La Cour d’appel estime qu’en vertu du principe du stare decisis vertical, cette prétention du Syndicat est erronée. En l’effet, selon la Cour, il n’est pas possible d’invoquer l’existence d’une jurisprudence contradictoire « lorsqu’il est question d’une décision du Tribunal, d’une part, et d’un arrêt de la Cour, d’autre part », et ce, malgré l’existence de décisions contradictoires au sein d’un même tribunal. La Cour note qu’elle n’a d’ailleurs jamais contredit l’arrêt SIISNEQ dans un arrêt subséquent.

En outre, la Cour rappelle le caractère exhaustif de l’énumération des différents motifs de discrimination prohibés contenue à l’article 10 de la Charte. Selon la Cour, il importe de prendre en considération que, contrairement au paragraphe 15(1) de la Charte canadienne, l’énumération des motifs contenus à l’article 10 exclut la possibilité d’interpréter la disposition au point d’y inclure de motifs de discrimination « analogues » à ceux énoncés. Or, le fait que le législateur n’a pas modifié le libellé de la disposition concernée afin d’y inclure le terme « notamment » ou en ajoutant la « situation familiale » à l’énumération, tel que le revendiquait la Commission des droits de la personne et des droits de la jeunesse en 2018 (lors des consultations publiques concernant le projet de loi 176, Loi modifiant la Loi sur les normes du travail et d’autres dispositions législatives afin principalement de faciliter la conciliation famille-travail) est « révélateur ». La Cour souligne que le silence du législateur ou son abstention peuvent être significatifs.

Par ailleurs, la Cour rejette l’argument du Syndicat voulant que les salariées en congé de maternité subissent de la discrimination fondée sur les motifs prohibé du sexe et de la grossesse en étant exclues du régime de congé d’assiduité. La Cour conclut que, tout comme les salariés en congé parental ou de paternité, les salariées en congé de maternité ont été exclues du régime de congés d’assiduité en raison de la durée de leur congé et de l’objectif sous-tendant ledit régime établi par les parties.

Cet arrêt constitue ainsi un rappel de l’état du droit concernant ce que comprend la notion « d’état civil » et réitère également l’importance pour les tribunaux quasi judiciaires et administratifs de se rattacher au principe du stare decisis vertical. Toutefois, il est possible de s’interroger légitimement sur la conclusion de la Cour quant à son refus de considérer l’arrêt rendu par la Cour suprême dans Brossard (Ville de) c.
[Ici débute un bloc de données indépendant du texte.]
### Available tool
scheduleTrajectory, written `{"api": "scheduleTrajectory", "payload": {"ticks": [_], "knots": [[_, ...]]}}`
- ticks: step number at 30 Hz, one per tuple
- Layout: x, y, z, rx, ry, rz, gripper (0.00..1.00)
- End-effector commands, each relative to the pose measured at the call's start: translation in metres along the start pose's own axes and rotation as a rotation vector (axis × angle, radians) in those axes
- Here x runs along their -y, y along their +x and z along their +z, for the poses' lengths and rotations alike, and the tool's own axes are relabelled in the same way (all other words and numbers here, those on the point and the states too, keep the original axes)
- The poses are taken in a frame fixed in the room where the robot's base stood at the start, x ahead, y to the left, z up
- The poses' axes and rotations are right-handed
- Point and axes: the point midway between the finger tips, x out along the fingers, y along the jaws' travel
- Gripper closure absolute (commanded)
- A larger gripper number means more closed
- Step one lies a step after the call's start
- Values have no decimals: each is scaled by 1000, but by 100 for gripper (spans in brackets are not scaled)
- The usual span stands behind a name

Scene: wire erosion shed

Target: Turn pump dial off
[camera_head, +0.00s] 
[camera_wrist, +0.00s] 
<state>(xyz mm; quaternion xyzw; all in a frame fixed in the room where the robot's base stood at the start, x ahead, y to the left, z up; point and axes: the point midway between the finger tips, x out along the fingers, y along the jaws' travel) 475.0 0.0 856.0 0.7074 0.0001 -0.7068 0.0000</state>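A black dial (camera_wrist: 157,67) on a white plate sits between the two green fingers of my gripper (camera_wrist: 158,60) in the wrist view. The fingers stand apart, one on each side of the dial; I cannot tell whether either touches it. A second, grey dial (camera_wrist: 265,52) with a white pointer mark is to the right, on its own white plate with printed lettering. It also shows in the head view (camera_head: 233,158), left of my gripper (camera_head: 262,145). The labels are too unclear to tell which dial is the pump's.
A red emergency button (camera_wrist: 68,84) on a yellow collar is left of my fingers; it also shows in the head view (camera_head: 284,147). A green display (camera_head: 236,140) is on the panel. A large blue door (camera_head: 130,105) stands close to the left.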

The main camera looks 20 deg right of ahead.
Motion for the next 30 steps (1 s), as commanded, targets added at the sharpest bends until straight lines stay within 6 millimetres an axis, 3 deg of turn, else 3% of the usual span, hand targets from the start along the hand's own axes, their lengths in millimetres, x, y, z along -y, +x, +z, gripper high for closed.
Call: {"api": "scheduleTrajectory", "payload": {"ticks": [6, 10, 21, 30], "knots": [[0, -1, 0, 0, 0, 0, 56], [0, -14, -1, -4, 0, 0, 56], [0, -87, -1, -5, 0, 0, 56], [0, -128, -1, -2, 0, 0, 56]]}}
Québec (Commission des droits de la personne), [1988] 2 R.C.S. 270. En effet, dans cet arrêt, la Cour suprême avait conclu qu’une politique anti-népotisme adoptée par une ville constituait de la discrimination fondée sur le motif d’« état civil » en ce qu’elle était fondée sur « la filiation, la fraternité et la sororité ». Or, ici, la Cour d’appel considère que les notions de « parentalité » et de « situation parentale » sont « plus larges et plus multiformes » et qu’il n’y a donc pas lieu d’interpréter le motif « état civil » afin de les y inclure.

Par ailleurs, la Cour d’appel indique au paragraphe 87 qu’il y a lieu de procéder, lors de l’examen du troisième élément constitutif de discrimination (à savoir la distinction, l’exclusion ou la préférence fondée sur un motif énuméré a pour effet de détruire ou compromettre le droit à des conditions de travail exemptes de discrimination) à « une analyse contextuelle pour déceler l’existence d’un préjudice réel ». Elle souligne qu’une telle analyse prenant en compte les dispositions de la convention collective dans leur ensemble permet de conclure à l’absence de discrimination, avant même de considérer la question de l’existence d’une contrainte excessive. Il y a lieu de s’interroger sur cet énoncé, surtout en considérant que le cadre juridique relatif à la discrimination prima facie en vertu de la Charte québécoise est bien établi et a d’ailleurs été réitéré dans l’arrêt Aluminerie de Bécancour (2021 QCCA 989) : il serait plutôt indiqué de considérer qu’il reviendrait alors à l’employeur de démontrer, notamment au regard des autres dispositions de la convention collective, qu’il subirait une contrainte excessive selon les circonstances.